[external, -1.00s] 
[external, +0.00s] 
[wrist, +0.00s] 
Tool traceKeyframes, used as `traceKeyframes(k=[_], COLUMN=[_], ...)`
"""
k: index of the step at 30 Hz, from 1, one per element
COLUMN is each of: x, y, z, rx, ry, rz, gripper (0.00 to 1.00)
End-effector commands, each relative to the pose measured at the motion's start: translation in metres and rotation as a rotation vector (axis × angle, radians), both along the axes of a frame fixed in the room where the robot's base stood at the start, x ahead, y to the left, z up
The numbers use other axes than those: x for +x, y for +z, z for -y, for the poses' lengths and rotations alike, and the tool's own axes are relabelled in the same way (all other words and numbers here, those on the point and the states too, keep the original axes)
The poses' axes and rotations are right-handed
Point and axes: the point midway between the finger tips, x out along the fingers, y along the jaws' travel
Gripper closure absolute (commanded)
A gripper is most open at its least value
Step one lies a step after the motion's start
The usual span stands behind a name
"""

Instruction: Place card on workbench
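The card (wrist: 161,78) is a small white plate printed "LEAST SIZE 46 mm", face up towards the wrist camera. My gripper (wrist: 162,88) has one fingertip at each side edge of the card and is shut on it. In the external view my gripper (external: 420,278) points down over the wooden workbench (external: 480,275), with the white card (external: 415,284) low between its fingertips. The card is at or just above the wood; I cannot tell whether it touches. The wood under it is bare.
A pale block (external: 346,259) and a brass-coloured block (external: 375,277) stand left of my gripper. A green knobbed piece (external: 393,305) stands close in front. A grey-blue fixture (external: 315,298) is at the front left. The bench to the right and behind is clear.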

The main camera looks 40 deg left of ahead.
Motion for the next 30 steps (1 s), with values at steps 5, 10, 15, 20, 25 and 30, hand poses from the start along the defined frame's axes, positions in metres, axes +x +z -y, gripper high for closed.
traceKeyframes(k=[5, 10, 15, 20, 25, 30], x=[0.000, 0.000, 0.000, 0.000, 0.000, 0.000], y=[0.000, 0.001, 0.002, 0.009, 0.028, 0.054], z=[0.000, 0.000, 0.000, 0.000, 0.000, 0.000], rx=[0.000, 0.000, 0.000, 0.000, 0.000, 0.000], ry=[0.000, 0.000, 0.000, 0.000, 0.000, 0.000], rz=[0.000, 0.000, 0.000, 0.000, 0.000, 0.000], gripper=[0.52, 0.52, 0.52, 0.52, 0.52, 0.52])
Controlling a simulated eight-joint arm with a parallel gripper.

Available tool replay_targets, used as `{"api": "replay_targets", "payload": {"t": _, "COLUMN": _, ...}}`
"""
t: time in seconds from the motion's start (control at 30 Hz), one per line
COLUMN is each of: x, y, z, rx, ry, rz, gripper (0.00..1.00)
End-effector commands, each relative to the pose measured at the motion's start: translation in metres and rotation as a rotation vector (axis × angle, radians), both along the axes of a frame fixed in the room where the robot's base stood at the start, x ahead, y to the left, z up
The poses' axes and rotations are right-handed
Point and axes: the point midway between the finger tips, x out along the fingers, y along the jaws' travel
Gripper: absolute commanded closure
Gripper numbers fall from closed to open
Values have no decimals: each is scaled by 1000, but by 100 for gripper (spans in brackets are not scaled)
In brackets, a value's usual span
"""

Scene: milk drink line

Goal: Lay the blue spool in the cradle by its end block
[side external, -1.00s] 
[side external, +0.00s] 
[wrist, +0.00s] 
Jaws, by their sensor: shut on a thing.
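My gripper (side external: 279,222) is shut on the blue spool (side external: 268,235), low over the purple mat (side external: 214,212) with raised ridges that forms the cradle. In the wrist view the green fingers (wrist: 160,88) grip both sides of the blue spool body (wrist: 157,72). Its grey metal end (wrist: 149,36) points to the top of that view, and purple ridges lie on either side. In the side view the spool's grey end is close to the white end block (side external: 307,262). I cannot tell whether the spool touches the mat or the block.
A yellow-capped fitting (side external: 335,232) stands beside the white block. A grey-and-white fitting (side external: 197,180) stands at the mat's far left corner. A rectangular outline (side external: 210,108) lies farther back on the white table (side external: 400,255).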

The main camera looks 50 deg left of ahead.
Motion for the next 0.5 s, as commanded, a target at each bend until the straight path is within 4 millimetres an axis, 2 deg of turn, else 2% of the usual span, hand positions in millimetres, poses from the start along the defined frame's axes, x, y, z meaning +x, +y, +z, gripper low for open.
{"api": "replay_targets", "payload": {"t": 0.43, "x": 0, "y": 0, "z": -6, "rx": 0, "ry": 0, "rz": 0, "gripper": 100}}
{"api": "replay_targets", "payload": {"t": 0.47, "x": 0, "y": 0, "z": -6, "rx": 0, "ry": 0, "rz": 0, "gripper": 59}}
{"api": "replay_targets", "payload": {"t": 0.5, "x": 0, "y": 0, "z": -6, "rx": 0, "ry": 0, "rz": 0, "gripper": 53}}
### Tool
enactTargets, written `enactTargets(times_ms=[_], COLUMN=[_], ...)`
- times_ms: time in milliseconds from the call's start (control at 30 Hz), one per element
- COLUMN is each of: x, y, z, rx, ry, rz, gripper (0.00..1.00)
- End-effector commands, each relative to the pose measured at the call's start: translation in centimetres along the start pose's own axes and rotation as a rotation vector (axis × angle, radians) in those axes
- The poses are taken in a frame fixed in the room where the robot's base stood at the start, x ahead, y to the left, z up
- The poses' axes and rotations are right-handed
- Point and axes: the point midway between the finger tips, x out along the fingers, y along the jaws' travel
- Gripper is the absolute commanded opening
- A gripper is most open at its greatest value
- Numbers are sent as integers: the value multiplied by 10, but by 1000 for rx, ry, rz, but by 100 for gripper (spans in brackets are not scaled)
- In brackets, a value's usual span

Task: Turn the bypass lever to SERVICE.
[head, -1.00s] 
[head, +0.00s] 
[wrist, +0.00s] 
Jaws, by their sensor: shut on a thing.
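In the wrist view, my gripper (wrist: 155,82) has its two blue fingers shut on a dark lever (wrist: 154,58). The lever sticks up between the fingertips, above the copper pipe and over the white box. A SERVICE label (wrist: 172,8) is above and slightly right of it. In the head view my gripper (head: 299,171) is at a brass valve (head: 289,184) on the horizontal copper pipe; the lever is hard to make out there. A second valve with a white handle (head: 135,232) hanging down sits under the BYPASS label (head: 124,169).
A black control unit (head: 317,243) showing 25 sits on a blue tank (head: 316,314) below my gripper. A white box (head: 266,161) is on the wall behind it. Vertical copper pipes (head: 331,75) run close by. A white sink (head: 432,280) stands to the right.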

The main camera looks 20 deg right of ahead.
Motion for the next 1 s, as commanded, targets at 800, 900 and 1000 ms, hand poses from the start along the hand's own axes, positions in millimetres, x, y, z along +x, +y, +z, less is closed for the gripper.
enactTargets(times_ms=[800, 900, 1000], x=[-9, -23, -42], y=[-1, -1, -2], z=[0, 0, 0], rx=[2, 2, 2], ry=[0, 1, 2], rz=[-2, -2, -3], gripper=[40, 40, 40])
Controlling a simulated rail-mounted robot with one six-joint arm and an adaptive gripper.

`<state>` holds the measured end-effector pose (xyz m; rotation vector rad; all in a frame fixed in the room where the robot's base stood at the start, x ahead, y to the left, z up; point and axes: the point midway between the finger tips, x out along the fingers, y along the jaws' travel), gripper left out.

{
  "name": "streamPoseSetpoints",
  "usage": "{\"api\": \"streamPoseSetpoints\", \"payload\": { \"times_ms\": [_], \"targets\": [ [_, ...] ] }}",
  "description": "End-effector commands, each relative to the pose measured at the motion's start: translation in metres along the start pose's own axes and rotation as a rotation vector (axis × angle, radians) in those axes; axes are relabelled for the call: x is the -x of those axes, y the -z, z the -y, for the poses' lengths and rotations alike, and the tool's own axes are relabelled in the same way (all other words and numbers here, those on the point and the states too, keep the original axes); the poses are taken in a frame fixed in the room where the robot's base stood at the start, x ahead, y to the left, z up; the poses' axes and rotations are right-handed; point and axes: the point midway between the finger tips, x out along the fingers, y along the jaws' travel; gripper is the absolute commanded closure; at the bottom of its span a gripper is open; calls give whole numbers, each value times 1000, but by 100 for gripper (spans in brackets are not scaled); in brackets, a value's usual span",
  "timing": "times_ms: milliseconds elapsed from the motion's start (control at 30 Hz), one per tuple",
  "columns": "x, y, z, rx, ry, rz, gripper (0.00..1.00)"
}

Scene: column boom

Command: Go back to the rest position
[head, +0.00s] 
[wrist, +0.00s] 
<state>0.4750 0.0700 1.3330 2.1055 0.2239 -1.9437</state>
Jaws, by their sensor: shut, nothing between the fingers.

[Goal of the exercise]: Copy exactly, and only, the lines from the one containing "- The poses'" through the one containing "- A gripper".

[Exercise response]:
- The poses' axes and rotations are right-handed
- Point and axes: the point midway between the finger tips, x out along the fingers, y along the jaws' travel
- Gripper is the absolute commanded opening
- A gripper is most open at its greatest value

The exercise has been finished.